» Material for the task
begin

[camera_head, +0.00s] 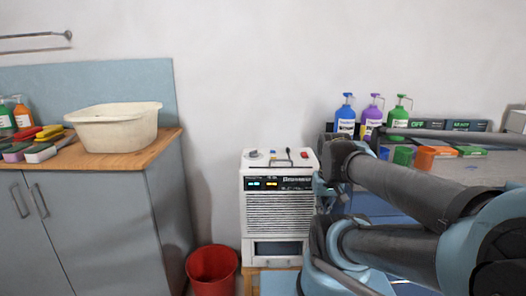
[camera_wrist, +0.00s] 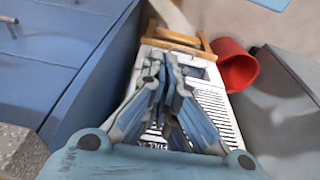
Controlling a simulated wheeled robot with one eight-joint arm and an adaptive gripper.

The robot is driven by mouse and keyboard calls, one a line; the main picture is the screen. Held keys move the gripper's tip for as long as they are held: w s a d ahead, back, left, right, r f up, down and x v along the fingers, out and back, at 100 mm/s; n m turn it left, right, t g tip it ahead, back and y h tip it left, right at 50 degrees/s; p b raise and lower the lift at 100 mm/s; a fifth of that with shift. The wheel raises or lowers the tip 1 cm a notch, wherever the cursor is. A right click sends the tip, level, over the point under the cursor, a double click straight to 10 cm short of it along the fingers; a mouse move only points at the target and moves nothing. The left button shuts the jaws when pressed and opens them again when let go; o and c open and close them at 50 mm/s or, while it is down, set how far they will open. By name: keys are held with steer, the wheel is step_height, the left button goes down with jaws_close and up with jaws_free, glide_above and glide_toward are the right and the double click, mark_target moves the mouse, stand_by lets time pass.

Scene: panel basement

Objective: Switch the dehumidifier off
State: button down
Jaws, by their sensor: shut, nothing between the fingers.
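The white dehumidifier (camera_head: 278,212) stands upright at the centre of the head view. Its front has a dark panel with lit coloured lights above a slatted grille. Its top carries a round knob at left, a dark handle in the middle and a small red switch (camera_head: 304,155) at right. The dehumidifier also shows in the wrist view (camera_wrist: 213,98), partly hidden behind my fingers. My gripper (camera_wrist: 163,62) is shut and empty, over the dehumidifier in that picture. In the head view my gripper (camera_head: 322,188) is at the dehumidifier's right edge. I cannot tell whether they touch.
A wooden stand (camera_head: 249,281) is under the dehumidifier. A red bucket (camera_head: 212,270) stands to its left, beside a grey cabinet (camera_head: 95,225) bearing a cream basin (camera_head: 115,130). A blue cabinet (camera_wrist: 45,60) fills the left of the wrist view. Pump bottles (camera_head: 372,117) stand behind my arm.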

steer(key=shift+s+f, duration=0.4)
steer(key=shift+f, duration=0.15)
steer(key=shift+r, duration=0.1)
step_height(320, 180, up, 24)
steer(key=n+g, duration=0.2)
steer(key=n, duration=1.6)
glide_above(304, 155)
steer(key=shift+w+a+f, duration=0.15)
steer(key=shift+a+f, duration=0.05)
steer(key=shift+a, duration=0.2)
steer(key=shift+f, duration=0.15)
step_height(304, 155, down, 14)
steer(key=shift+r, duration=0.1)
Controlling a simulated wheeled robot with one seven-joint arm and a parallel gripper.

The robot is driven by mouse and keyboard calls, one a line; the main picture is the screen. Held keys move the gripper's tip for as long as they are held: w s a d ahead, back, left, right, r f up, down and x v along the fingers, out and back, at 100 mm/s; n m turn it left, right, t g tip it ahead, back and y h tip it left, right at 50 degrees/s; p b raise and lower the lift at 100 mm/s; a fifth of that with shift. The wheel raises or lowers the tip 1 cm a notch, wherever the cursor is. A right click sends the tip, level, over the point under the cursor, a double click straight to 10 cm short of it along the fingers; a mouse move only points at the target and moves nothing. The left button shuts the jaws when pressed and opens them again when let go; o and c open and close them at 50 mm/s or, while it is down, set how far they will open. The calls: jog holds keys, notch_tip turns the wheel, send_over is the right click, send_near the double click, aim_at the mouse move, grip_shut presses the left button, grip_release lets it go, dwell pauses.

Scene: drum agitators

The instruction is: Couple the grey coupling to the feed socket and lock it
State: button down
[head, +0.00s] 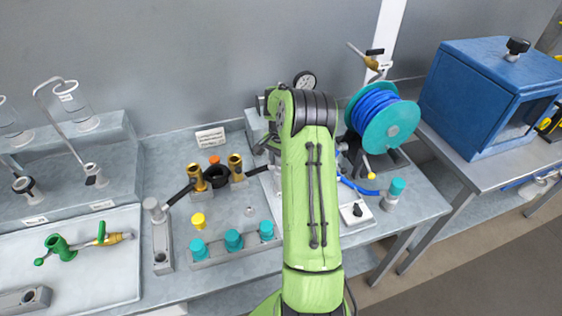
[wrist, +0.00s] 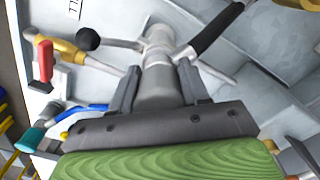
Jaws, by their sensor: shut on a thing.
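My gripper (wrist: 161,84) is shut on the grey coupling (wrist: 158,92), a grey cylinder between its two dark fingers in the wrist view. The far end of the coupling is in line with a pale metal fitting (wrist: 158,42) that looks like the feed socket. They appear to meet or nearly meet; I cannot tell whether the coupling is seated or locked. A black-gripped lever (wrist: 212,28) and a rod with a black ball knob (wrist: 88,39) reach out either side of the fitting. In the head view my green arm hides gripper, coupling and socket.
A brass valve with a red handle (wrist: 43,62) is at the wrist view's left. In the head view, a teal reel of blue hose (head: 391,128) stands right of my arm. Brass fittings (head: 197,176) and a rack of teal caps (head: 233,240) stand left.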

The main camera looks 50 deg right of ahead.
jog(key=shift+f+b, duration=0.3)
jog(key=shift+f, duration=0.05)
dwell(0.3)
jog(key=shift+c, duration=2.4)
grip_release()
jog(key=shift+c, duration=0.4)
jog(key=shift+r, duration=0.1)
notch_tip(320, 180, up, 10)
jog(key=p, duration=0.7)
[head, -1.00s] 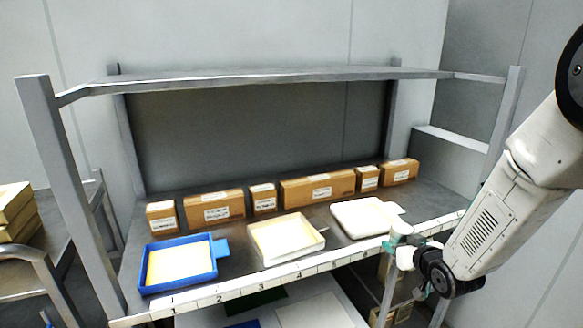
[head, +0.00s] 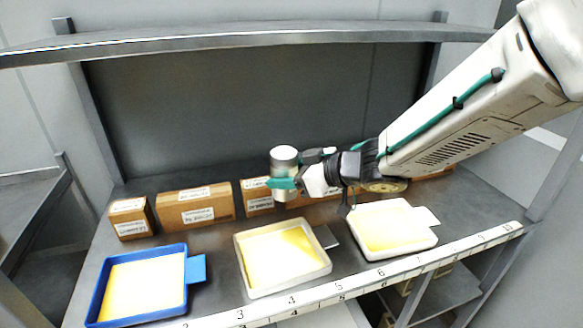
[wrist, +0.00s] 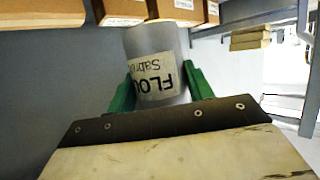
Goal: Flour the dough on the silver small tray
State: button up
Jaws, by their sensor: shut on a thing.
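My gripper (head: 284,184) is shut on a grey flour shaker (head: 285,160), held upright in the air above the back of the shelf. In the wrist view the shaker (wrist: 158,55) sits between the green fingers, with a label reading "FLO…". Below and in front is a cream-walled tray (head: 241,263) with a grey tab and yellow dough (head: 280,262). To its right is a white tray (head: 402,251) with a white tab, also holding yellow dough (head: 391,232). No tray looks plainly silver; the grey tab is the nearest match.
A blue tray (head: 187,268) with yellow dough stands at the left. Several cardboard boxes (head: 195,208) line the back of the shelf, partly behind the shaker and gripper. An upper shelf (head: 250,39) spans above. A numbered strip (head: 390,272) runs along the front edge.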

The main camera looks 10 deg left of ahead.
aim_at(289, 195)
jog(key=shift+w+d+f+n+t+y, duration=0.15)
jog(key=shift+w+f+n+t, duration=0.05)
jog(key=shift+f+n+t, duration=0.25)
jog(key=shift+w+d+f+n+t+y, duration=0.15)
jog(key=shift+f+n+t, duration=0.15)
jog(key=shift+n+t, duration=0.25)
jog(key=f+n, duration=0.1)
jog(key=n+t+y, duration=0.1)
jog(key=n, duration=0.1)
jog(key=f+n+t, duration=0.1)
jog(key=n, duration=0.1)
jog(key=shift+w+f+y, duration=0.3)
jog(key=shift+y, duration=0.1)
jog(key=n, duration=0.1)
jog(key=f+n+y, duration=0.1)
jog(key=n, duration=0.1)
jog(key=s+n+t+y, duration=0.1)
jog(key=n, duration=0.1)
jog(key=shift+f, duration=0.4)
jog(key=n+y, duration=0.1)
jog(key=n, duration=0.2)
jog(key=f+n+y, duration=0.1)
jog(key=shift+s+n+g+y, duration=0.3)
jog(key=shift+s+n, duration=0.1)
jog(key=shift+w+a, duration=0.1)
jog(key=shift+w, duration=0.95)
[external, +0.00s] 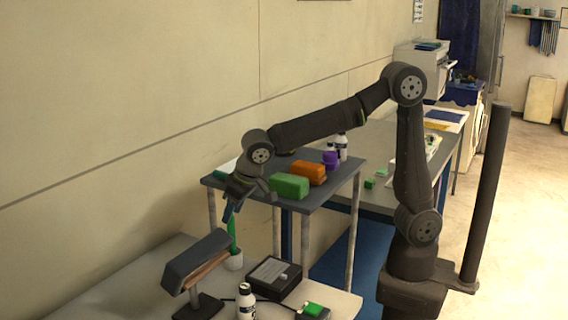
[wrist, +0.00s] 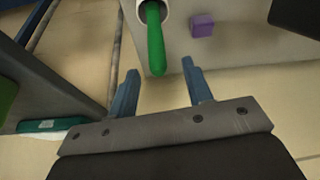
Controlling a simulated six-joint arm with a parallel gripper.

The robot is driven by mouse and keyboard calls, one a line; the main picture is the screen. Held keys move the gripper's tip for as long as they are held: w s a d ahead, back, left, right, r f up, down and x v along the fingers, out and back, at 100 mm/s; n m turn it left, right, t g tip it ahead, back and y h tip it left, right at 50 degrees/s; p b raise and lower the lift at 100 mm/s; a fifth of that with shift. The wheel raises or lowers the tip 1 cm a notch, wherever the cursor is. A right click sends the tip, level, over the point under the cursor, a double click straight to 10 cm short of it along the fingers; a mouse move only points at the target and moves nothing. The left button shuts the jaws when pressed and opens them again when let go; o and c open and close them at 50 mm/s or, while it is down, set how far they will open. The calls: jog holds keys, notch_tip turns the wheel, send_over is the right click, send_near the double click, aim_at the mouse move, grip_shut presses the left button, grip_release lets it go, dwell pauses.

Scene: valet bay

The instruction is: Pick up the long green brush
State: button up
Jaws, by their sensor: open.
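The long green brush (external: 232,232) stands upright, handle up, in a small white cup (external: 234,262) on the low light table. In the wrist view the brush (wrist: 155,42) rises from the cup (wrist: 168,8), and its free end lies between and just beyond the fingertips. My gripper (external: 229,211) points down close to the top of the brush. In the wrist view its blue fingers (wrist: 163,80) are apart with nothing held between them. The brush's lower end is hidden in the cup.
A dark padded stand (external: 196,262) is close in front of the cup. A black box (external: 273,278) and a white bottle (external: 246,301) stand to its right. The higher grey table holds a green block (external: 289,186) and an orange block (external: 308,172). A purple block (wrist: 202,26) sits near the cup.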

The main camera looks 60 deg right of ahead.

end

How many lines in the records above contain the word "simulated"? Reply with the number and nothing more.

» Answer in full
3